::: EXTRACTED RECORDS
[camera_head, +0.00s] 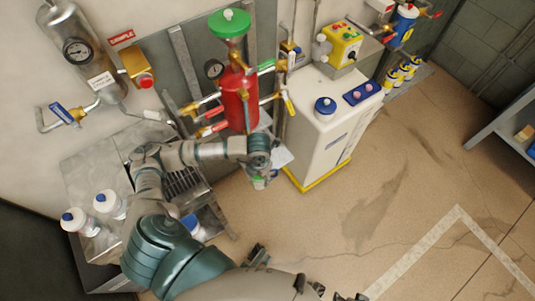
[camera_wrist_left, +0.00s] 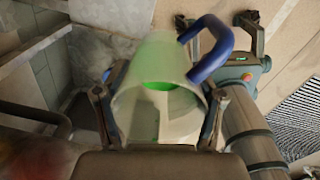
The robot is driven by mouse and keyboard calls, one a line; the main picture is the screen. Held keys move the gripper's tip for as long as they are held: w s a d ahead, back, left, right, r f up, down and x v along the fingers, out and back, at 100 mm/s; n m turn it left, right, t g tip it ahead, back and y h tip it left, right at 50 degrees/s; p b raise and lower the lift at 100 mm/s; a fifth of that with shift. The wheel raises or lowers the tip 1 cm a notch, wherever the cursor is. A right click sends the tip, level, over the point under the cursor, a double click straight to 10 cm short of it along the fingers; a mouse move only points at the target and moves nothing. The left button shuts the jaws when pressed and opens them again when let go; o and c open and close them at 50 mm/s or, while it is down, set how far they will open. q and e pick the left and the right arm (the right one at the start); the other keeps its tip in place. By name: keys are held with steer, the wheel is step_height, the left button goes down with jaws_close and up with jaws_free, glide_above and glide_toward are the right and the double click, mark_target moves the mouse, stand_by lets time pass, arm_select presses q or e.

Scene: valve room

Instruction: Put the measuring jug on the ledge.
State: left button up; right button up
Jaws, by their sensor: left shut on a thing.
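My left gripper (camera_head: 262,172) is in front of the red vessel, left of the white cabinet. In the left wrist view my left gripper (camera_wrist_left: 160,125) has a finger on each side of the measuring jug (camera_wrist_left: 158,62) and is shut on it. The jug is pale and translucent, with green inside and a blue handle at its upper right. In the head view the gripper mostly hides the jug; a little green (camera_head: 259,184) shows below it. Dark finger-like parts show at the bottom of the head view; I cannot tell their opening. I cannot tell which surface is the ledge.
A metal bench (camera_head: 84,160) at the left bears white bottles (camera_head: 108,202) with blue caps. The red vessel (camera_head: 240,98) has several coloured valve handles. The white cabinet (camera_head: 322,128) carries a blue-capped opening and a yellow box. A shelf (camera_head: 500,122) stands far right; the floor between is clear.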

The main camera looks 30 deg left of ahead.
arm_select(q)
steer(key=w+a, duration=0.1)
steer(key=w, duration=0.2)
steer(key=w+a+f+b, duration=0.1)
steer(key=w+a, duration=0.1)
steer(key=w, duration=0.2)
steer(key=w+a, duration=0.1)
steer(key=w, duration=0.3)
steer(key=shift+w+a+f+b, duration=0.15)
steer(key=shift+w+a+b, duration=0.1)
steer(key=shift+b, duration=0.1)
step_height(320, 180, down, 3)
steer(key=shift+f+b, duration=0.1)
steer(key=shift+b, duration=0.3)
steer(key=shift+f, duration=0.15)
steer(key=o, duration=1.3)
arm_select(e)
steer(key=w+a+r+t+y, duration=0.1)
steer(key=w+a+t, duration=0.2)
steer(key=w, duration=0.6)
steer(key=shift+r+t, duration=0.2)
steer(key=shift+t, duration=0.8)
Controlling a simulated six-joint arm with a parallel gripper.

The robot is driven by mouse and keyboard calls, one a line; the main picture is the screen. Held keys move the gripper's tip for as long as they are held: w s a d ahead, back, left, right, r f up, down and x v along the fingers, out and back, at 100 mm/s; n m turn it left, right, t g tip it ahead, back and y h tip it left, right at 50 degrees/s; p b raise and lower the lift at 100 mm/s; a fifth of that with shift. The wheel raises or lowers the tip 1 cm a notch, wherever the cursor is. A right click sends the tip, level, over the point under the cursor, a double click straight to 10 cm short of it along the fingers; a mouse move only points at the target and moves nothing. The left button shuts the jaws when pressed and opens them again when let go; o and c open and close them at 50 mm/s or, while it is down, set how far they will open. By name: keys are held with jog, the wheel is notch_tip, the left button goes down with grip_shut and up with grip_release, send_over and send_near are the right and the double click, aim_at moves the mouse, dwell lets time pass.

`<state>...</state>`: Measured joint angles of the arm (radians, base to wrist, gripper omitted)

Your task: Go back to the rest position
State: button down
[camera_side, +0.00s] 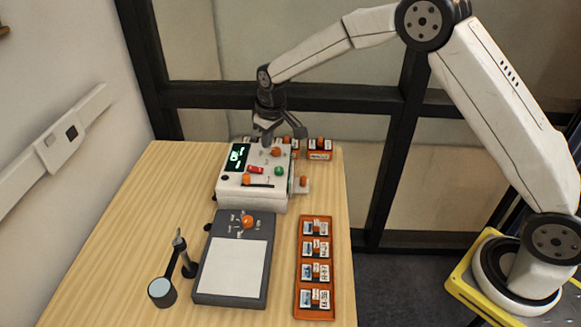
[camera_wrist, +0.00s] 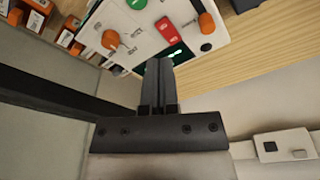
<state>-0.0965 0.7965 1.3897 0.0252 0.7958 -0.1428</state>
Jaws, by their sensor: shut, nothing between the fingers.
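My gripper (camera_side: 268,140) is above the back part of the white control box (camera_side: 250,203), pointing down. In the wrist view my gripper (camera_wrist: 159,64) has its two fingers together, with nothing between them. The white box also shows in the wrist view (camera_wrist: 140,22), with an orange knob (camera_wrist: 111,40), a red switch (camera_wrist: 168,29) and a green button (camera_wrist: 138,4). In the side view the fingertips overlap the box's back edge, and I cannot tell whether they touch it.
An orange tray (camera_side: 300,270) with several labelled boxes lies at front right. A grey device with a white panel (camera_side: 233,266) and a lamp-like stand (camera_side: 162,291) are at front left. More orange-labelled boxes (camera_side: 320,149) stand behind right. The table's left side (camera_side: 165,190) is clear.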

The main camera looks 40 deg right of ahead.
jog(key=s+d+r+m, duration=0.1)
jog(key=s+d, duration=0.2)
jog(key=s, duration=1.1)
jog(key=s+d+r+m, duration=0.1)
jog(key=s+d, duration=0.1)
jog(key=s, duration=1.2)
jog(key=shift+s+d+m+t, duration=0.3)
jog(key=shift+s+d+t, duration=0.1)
::::::
Return exactly the lines above from the line that has "The main camera looks 30 deg left of ahead." through the line that has "Controlling a simulated", inclusive, and nothing else.

[WORKED ANSWER]
The main camera looks 30 deg left of ahead.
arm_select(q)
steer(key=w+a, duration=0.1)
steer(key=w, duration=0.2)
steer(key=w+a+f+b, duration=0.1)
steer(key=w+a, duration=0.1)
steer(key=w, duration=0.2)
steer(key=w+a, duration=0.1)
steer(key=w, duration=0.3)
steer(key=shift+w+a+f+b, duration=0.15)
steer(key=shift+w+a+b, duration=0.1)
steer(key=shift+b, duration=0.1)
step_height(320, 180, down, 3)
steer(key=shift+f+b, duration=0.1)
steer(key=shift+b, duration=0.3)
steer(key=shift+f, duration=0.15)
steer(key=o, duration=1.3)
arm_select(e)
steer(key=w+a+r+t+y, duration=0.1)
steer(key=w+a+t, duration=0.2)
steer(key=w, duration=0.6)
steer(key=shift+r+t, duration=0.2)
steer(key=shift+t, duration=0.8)
Controlling a simulated six-joint arm with a parallel gripper.

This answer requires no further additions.